• **DATA BLOCK**
-=-=-

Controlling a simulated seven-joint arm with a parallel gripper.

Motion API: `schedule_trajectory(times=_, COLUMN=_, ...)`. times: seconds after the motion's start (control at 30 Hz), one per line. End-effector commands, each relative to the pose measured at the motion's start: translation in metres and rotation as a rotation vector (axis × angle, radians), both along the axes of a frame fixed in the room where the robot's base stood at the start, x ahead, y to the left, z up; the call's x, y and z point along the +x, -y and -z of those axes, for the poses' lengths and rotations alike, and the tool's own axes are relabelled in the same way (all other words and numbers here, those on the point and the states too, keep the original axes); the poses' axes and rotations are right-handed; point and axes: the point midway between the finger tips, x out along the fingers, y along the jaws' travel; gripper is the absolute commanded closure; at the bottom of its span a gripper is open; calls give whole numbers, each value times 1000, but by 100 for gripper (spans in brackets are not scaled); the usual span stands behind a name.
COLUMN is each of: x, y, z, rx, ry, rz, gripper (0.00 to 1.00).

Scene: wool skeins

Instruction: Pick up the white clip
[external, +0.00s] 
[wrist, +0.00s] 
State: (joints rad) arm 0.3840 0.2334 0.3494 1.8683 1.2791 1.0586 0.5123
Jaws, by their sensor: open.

-=-=-

• **WHAT THE EXERCISE ASKS**
Give every line of the material again, exactly as it reads.

• **CORRECT RESPONSE**
Controlling a simulated seven-joint arm with a parallel gripper.

Motion API: `schedule_trajectory(times=_, COLUMN=_, ...)`. times: seconds after the motion's start (control at 30 Hz), one per line. End-effector commands, each relative to the pose measured at the motion's start: translation in metres and rotation as a rotation vector (axis × angle, radians), both along the axes of a frame fixed in the room where the robot's base stood at the start, x ahead, y to the left, z up; the call's x, y and z point along the +x, -y and -z of those axes, for the poses' lengths and rotations alike, and the tool's own axes are relabelled in the same way (all other words and numbers here, those on the point and the states too, keep the original axes); the poses' axes and rotations are right-handed; point and axes: the point midway between the finger tips, x out along the fingers, y along the jaws' travel; gripper is the absolute commanded closure; at the bottom of its span a gripper is open; calls give whole numbers, each value times 1000, but by 100 for gripper (spans in brackets are not scaled); the usual span stands behind a name.
COLUMN is each of: x, y, z, rx, ry, rz, gripper (0.00 to 1.00).

Scene: wool skeins

Instruction: Pick up the white clip
[external, +0.00s] 
[wrist, +0.00s] 
State: (joints rad) arm 0.3840 0.2334 0.3494 1.8683 1.2791 1.0586 0.5123
Jaws, by their sensor: open.

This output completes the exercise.